5
votes

I have a class as follows

 struct CliHandler {
     CliHandler(int argc, char** argv);
     ~CliHandler();

     int doWork();

     int argc_; 
     char** argv_;  
     private:
     CliHandler(const CliHandler&){}
     CliHandler& operator=(const CliHandler&){} 
 };

//Constructor

 CliHandler::CliHandler(int argc,
 char** argv) {
     //set command line parameters
     argc_ = argc; 

     argv_ = (char**) malloc(argc_ * sizeof(char*));

     for(int i=0; i<argc_; ++i)
     {
         std::cout<<sizeof(argv[i]); 
         argv_[i] = (char*) malloc(strlen(argv[i]) *
 sizeof(char));
         StrCpy(argv_[i], argv[i]);
     } }

// destructor

 CliHandler::~CliHandler() {
     for(int i=0; i<argc_; ++i)
         free(argv_[i]); 
     free(argv_);  }

While I debug, I get an error " Heap corruption detected. CRT detected that application wrote to memory after end of heap buffer. " My question id "Where exactly am i making a mistake ? How do I fix it". I am using visual stdio 2008.

Edit:I did something like this to add 1

argv_[i] = (char*) malloc(strlen(argv[i] + 1) * sizeof(char));

Which is terrible as it increments the pointer argv[i] by one. My co-worker pointed out that subtle issue. It should be

argv_[i] = (char*) malloc( (strlen(argv[i]) + 1) * sizeof(char));

4
One thing that I see is that you don't allocate space for the null-terminator. Should be strlen(argv[i]) + 1. - Marius Bancila
Why, if you are using C++, are you using malloc? And why are you not using std:;vector and std::string? - user2100815
Another potential problem I see is that you don't follow the Rule of Three. If any copying happens, you're in trouble. - Fred Larson
@unapersson - i'm integrating some function with legacy code. - Eternal Learner
So what? The things you allocate to are private, so they can't be used directly by the legacy code, so you could (and should) implement them using vectors and strings. Otherwise, you are simply writing MORE legacy code. - user2100815

4 Answers

8
votes

Change the code to:

 argv_[i] = (char*) malloc(strlen(argv[i]) + 1) ; 
 strcpy(argv_[i], argv[i]); 

It's because your StrCpy likely trashes your memory. You have to account for the terminating nul byte as well, provided your StrCpy works like the standard strcpy (which it has to in order to be useful, better just use the standard strcpy() unless you have a good reason not to).

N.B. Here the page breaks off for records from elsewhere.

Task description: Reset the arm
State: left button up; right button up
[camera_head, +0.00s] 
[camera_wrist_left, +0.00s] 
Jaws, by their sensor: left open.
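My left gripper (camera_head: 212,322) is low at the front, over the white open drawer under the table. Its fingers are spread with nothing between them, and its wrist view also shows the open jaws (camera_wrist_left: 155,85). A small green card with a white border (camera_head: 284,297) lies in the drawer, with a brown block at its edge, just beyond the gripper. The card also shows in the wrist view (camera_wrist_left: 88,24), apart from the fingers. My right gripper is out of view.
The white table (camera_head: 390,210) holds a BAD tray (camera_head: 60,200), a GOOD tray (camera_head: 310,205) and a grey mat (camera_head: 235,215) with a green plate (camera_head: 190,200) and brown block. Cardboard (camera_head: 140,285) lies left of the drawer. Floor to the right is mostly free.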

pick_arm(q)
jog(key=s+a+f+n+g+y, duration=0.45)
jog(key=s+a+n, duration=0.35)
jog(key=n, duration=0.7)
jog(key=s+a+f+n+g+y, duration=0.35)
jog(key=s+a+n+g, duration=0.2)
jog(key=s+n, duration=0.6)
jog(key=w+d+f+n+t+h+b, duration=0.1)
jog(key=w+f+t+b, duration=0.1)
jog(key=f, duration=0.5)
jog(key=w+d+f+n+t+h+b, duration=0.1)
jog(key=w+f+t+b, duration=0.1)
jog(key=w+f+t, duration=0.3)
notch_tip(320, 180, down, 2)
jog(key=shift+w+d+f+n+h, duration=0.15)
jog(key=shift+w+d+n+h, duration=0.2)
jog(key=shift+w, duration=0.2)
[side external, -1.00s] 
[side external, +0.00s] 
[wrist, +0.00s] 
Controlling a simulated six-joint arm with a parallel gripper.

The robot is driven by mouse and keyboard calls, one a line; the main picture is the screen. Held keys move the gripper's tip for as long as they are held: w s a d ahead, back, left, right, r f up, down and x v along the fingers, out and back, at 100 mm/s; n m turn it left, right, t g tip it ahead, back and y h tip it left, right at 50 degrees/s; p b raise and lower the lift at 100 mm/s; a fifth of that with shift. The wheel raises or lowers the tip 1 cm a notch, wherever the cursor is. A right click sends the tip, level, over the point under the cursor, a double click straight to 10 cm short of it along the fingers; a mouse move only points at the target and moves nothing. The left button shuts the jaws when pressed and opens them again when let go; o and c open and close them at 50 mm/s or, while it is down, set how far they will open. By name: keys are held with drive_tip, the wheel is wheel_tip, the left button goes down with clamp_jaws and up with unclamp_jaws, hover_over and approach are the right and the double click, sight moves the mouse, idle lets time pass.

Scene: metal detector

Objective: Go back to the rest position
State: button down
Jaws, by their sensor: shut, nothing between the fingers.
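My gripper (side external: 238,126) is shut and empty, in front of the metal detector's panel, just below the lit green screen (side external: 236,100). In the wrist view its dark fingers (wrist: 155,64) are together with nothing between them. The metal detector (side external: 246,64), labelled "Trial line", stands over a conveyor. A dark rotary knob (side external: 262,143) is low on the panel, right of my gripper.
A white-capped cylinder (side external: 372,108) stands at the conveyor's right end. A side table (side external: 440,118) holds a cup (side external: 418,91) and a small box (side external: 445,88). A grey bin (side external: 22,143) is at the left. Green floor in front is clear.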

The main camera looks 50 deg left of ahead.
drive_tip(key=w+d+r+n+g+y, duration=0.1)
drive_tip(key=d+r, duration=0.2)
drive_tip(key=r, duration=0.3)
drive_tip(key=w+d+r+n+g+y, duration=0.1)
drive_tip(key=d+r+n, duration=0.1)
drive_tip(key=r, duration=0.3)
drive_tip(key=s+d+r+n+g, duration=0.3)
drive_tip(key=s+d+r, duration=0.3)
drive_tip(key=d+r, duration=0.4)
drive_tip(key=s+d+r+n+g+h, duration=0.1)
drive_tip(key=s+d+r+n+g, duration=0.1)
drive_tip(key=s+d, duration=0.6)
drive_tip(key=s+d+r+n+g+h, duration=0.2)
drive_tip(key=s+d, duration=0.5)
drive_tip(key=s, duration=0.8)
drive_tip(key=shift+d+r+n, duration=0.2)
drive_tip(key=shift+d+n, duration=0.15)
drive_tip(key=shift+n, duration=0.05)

sizeof(char) is by definition 1, so that can be omitted too.

1
votes

You need to allocate one character more than the strlen of a C-string if you want to copy it. This is because strlen does not count the termination null-character.

1
votes

Please use strdup() - it allocates the right amount of memory and copies characters for you.

0
votes

If StrCpy is anything like strcpy, it will write one byte more than strlen() returns, to zero terminate the string.